Change data capture enables applications to react every time data changes. And it does this without having to change the apps that modify the data.
Businesses today need the ability to respond faster, more efficiently, and more intelligently to the world around them. To do this, many are building out cloud-based, event-driven solutions that rely on streams of data flowing through their systems. And to do this, they must capture and process information as it’s created. That’s where change data capture (CDC), in general, and Debezium, in particular, is increasingly playing a critical role.
So, why the need for CDC? What does it do, and how does it help? Gunnar Morling, a Red Hat software engineer who is leading the Debezium project, noted in an interview with RTInsights that “CDC makes your data stores and existing databases first-class citizens in an event-driven architecture (EDA). The nice thing about this is that you don’t have to modify your applications, which are based on those existing databases. It’s transparent to those applications. Your database essentially acts as an event producer, and you can set up all sorts of consumers that react to those data changes.”
CDC lets any type of application take advantage of having low latency when it comes to reacting to data changes. This is an essential element in real-time systems. One specific example of its use is to keep a search index up to date so people can do a full-text search taking into account any real-time updates. It can also be used as an on-ramp to the cloud for on-premises legacy databases. For example, it could be used to take data from an on-premises legacy database and insert it into a cloud data warehouse. In this use case, CDC lets a business set up such a data pipeline, and it would have a very low end-to-end latency.
When updating a source database, which could be any relational database such as Oracle, Microsoft SQL Server, Postgres, or MySQL, a business may need to update multiple related resources such as a cache and a search index. A simple approach would require upgrading the applications to update those resources at the same time. However, trying to consistently write this changed data to more than one target introduces many challenges and coordination overhead. CDC avoids issues like dual writes to, instead, update resources concurrently and accurately.
CDC accomplishes this by tracking row-level changes in database source tables – categorized as insert, update, and delete events – and makes those change notifications available to any other systems or services that rely on the same data. The change notifications are emitted in the same order they were made in the original database. In this way, CDC ensures that all interested parties of a particular data set are accurately informed of the change and can react accordingly, either refreshing their own version of the data or by triggering business processes.

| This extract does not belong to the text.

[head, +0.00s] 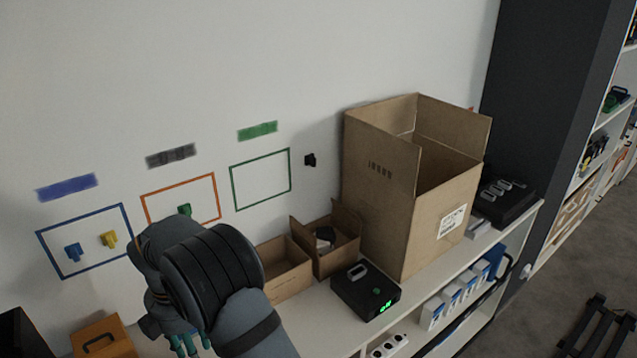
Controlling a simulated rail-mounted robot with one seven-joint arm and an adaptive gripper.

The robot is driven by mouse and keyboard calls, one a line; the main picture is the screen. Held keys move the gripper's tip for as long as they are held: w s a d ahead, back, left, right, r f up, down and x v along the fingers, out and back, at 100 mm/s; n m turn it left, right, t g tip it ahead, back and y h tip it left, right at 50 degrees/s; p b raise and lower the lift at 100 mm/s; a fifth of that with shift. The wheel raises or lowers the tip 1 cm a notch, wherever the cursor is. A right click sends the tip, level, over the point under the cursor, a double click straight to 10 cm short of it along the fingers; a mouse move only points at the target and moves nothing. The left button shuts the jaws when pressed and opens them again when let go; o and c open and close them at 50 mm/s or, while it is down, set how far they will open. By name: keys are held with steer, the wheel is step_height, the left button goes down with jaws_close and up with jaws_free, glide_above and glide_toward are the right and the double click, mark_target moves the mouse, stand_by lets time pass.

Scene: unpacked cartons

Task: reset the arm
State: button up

A typical CDC pipeline would start with an event producer application. An example might be a shopping app where a user creates or updates an account. The app makes those changes in a database. CDC would then make the changes available to a stream engine. CDC minimizes the resources required for processes because it only deals with data changes.
Why change data capture is increasingly in demand
Major industry changes are driving the need for CDC in real-time applications. To start, many more operations and business processes must transition from batch and reactive modes to real-time. Financial institutions can no longer afford to analyze transactions once a month or week looking for fraud. They must react to real-time data about user behavior and transactions in progress and stop the fraud from happening in the moment. Similarly, a modern retailer would use dynamic input such as an in-store beacon alert that a loyalty program customer is in the cosmetic section to instantaneously deliver in-person or text promotional offers. A CDC system could serve as the intermediary between the events and instances that invoke a change and the analytics engine that processes them to derive insights and take actions.
A second transformation underway is the need for rapid application development and constant updates to meet user expectations and demands. Batch-based, monolithic applications of old are not up to the task. They cannot be easily modified. New features take forever to roll out. And any small change requires updating the entire application. Organizations do not have the luxury to take workhorse production applications offline for any period to revise them.
The way to address this issue is to break apart the monolithic applications of old and build new applications based on a cloud-native architecture. As such, many organizations are moving to cloud-native application architectures based on microservices and containers. The services and data provided by the core systems are encapsulated and presented to other elements of an application as a microservice via an API.
In that way, new front-end applications can easily be developed, and new analytics algorithms and models can be used to extract insight into the data. The core application and services it provides remain untouched. CDC sits between the core application and the downstream processes, capturing the data changes and making them available to a stream engine.
How Debezium fits in
Debezium is an open-source distributed platform for change data capture. It enables applications to react every time data changes. And it does this without having to change the apps that modify the data. Additionally, Debezium continuously monitors databases and lets any applications stream every row-level change in the same order they were committed to the database.
Debezium is useful because there is no one API that enables CDC for all the different databases a business might use. There are different APIs, different formats, and different mechanisms needed for implementing CDC for different databases. Debezium provides one unified way for getting changes out of all the different databases.
That means a business does not have to care about the database specifics like the database-specific formats and other factors. Debezium takes care of that. It will expose changes in one abstract unified event format. Consumers don’t have to care about the particular source of a data change.
Additionally, it is based on Apache Kafka, which allows these actions to take place in an asynchronous way and connects to all kinds of consumers. This allows applications to react to all the inserts, all the updates, all the deletes on the source databases in real time.